Total Space Used by Mod Size Groups
However, when we look at storage consumption, the picture flips completely.
| Range | Total Size | Percentage |
|---|---|---|
| < 1MB | 0.24 GB | 0.4% |
| 1MB - 10MB | 3.10 GB | 4.7% |
| 10MB - 100MB | 14.62 GB | 22.1% |
| > 100MB | 48.28 GB | 72.9% |
- Small Mods (<10MB) account for only 5.1% (3.34 GB) of total disk usage.
- Large Mods (>100MB) account for 72.9% (48.28 GB) of total disk usage.
What are those very big mods?
Think texture overhauls, HD cutscenes, etc.
Files Per Archive
How many files are inside?
Given our goal of single-read mounting, how big do file tables actually get?
| Range | Count | Percentage |
|---|---|---|
| 1 | 1 | 0.05% |
| 2-5 | 778 | 35.41% |
| 6-10 | 369 | 16.80% |
| 11-25 | 441 | 20.07% |
| 26-50 | 207 | 9.42% |
| 51-100 | 157 | 7.15% |
| 101-200 | 93 | 4.23% |
| 201+ | 151 | 6.87% |
The data shows ~93% of mods have 200 files or fewer.
If we assume a highly optimized file entry takes roughly 21 bytes (hash, size, algorithm, path), about 4000 / 21 ≈ 190 files can fit within 4KB. According to our graph, that's still ~93%.
21 bytes per file is current estimate
Based off of my original nx format from which r3a/nx2 is derived.
Compression Efficiency
Finally, I looked at how well files compress based on their size.
| File Size Range | Savings | % Files with Excellent Compression (<10% Size) | % Files with Poor Compression (>80% Size) |
|---|---|---|---|
| < 1KB | 46.9% | 28.4% | 18.2% |
| 1KB - 10KB | 59.7% | 1.9% | 6.3% |
| 10KB - 100KB | 49.1% | 3.6% | 32.9% |
| 100KB - 1MB | 63.0% | 13.8% | 14.2% |
| 1MB - 10MB | 69.9% | 30.0% | 15.2% |
| 10MB+ | 51.9% | 12.4% | 18.3% |
And a graph of files under X bytes:
I figured this would be useful to find out how many bytes I can get away with; but with a small redesign, this is no longer a concern.
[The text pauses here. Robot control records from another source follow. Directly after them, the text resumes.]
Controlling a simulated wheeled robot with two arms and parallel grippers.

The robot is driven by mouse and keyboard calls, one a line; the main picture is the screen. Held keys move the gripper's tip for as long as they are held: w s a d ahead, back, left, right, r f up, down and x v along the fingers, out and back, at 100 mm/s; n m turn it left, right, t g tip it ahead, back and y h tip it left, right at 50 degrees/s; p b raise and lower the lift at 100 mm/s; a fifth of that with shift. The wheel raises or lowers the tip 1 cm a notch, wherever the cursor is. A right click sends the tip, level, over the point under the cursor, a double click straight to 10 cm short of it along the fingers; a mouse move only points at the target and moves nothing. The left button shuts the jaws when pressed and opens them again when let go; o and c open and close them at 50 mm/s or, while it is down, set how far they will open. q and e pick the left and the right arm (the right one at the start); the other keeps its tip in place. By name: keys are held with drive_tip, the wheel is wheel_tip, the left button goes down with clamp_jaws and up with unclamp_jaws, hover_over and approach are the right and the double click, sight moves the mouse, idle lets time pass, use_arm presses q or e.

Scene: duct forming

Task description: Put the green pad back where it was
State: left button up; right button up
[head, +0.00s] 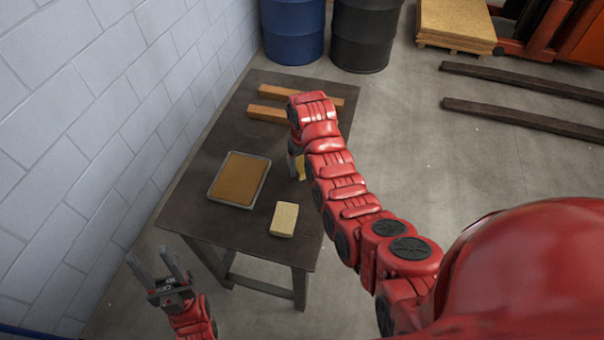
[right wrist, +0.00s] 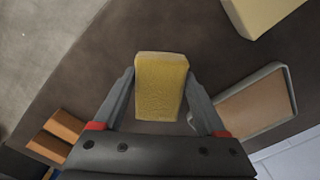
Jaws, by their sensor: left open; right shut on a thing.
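I see no green pad in either view. My right gripper (right wrist: 160,76) is shut on a yellow, sponge-like block (right wrist: 161,95), held between its two fingers over the dark table (head: 190,205). In the head view only a bit of this yellow block (head: 301,168) shows, as my right arm hides most of it. Whether it touches the table I cannot tell. A pale cream block (head: 284,219) lies near the table's front edge. A grey-rimmed tray (head: 211,196) with a brown filling lies left of it. My left gripper (head: 160,259) is open and empty, left of the table's front edge.
Two orange-brown wooden bars (head: 268,114) lie at the table's far end. A blue drum (head: 293,32) and a black drum (head: 365,38) stand behind the table. A block wall (head: 110,90) runs along the left. Bare table lies between the bars and the tray.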

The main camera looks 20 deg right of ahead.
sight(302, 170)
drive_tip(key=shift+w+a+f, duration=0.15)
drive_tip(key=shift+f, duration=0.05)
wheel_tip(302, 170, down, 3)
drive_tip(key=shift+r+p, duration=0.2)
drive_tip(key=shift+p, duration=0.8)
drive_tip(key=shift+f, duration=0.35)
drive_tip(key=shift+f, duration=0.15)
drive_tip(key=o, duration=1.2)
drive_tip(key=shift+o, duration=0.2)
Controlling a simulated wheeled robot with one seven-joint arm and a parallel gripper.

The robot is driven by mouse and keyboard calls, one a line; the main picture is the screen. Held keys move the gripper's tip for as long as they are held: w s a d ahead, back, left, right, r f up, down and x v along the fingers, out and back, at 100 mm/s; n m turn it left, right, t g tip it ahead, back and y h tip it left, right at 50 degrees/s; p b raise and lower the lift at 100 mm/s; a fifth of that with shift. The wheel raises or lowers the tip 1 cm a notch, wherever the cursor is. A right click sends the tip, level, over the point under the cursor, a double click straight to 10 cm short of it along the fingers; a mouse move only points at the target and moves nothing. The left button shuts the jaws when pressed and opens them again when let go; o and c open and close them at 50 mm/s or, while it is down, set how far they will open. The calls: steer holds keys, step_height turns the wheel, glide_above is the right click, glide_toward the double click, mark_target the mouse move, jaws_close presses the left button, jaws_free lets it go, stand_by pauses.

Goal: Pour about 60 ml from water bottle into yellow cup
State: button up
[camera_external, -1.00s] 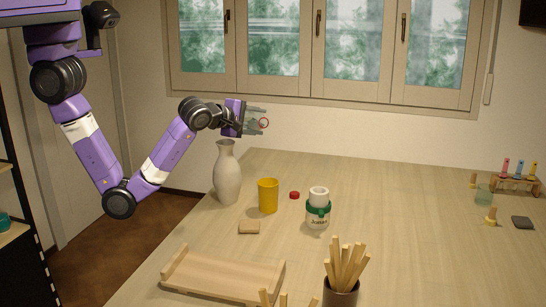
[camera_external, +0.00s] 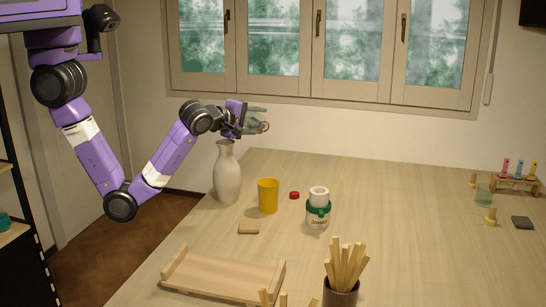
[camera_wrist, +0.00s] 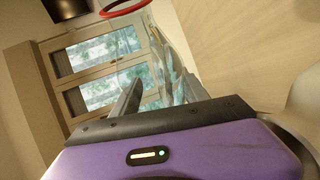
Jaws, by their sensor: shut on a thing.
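The water bottle (camera_external: 254,121) is clear, with a red ring at its mouth. My gripper (camera_external: 246,121) is shut on it and holds it lying over on its side, high above the table, with the mouth toward the right. In the wrist view the clear bottle (camera_wrist: 168,45) shows beyond my gripper (camera_wrist: 160,92), with the red ring at the top. The yellow cup (camera_external: 268,196) stands upright on the table, well below the bottle and roughly under its mouth in the picture. I see no stream of water. The water level and the cup's inside cannot be made out.
A pale vase (camera_external: 227,178) stands close left of the cup, below my gripper. A red cap (camera_external: 294,195), a white jar with a green band (camera_external: 317,214) and a small tan block (camera_external: 249,227) are near the cup. A wooden tray (camera_external: 222,275) lies in front.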

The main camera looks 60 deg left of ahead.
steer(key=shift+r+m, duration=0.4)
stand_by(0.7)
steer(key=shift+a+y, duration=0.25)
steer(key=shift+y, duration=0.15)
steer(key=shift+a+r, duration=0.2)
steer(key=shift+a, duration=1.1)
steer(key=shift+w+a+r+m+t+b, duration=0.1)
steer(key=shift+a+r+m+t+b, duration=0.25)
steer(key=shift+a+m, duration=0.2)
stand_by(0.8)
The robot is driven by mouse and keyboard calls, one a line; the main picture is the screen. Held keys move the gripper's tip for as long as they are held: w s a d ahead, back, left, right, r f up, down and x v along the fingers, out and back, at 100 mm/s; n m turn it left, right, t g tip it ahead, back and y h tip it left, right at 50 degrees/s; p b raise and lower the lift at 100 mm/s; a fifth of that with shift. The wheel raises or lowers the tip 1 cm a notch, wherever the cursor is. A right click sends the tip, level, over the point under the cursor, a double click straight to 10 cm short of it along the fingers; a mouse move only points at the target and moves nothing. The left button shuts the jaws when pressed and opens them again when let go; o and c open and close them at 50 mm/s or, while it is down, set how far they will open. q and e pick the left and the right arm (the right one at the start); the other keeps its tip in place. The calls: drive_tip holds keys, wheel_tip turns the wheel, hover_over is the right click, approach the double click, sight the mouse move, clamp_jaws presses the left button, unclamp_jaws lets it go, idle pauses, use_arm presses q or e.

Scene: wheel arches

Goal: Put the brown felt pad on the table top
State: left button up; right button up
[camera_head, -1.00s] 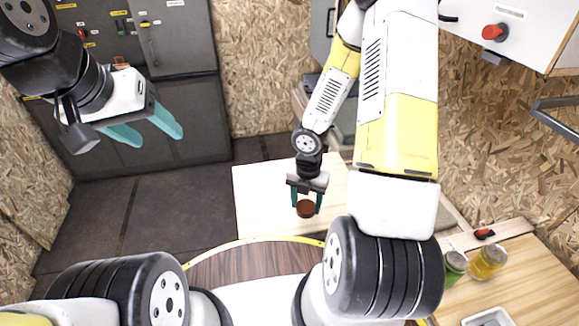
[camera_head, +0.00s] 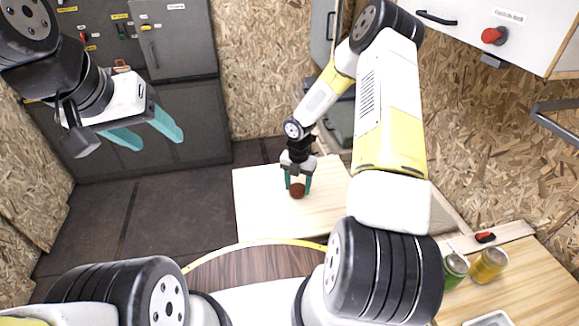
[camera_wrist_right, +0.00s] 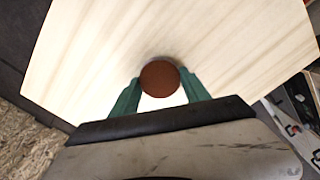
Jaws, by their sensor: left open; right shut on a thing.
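The brown felt pad (camera_head: 297,191) is a small round disc between the teal fingers of my right gripper (camera_head: 298,184). The right wrist view shows the pad (camera_wrist_right: 160,78) from its flat face, with the green fingers (camera_wrist_right: 160,88) on either side of it. The pale wooden table top (camera_head: 262,212) lies under the pad. I cannot tell whether the pad touches the wood or is held a little above it. My left gripper (camera_head: 147,131) is open and empty, high at the left, far from the table.
A green jar (camera_head: 455,268) and a yellow jar (camera_head: 488,264) stand on a wooden surface at the lower right. A white tray (camera_head: 488,319) is near them. Grey cabinets (camera_head: 180,100) stand at the back left. The table top around the pad is clear.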

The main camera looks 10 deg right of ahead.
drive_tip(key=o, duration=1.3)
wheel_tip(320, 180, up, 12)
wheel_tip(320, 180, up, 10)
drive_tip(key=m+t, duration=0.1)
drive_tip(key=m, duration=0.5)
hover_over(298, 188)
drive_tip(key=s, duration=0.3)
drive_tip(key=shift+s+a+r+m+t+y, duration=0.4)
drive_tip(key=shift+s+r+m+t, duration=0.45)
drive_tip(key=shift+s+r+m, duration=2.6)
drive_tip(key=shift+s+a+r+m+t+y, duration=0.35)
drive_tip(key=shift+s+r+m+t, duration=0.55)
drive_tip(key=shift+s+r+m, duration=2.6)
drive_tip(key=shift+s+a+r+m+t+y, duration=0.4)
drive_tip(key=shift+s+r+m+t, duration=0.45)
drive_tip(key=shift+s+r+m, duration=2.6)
But cool nonetheless!
Conclusion
That's about it.
No super serious conclusions here, I just figured this data was too cool not to share.
This specific dataset is only Reloaded-II's , but you'll find that on larger sets, say, the entirety of a modding website; you'll find the file size and count patterns to be quite similar.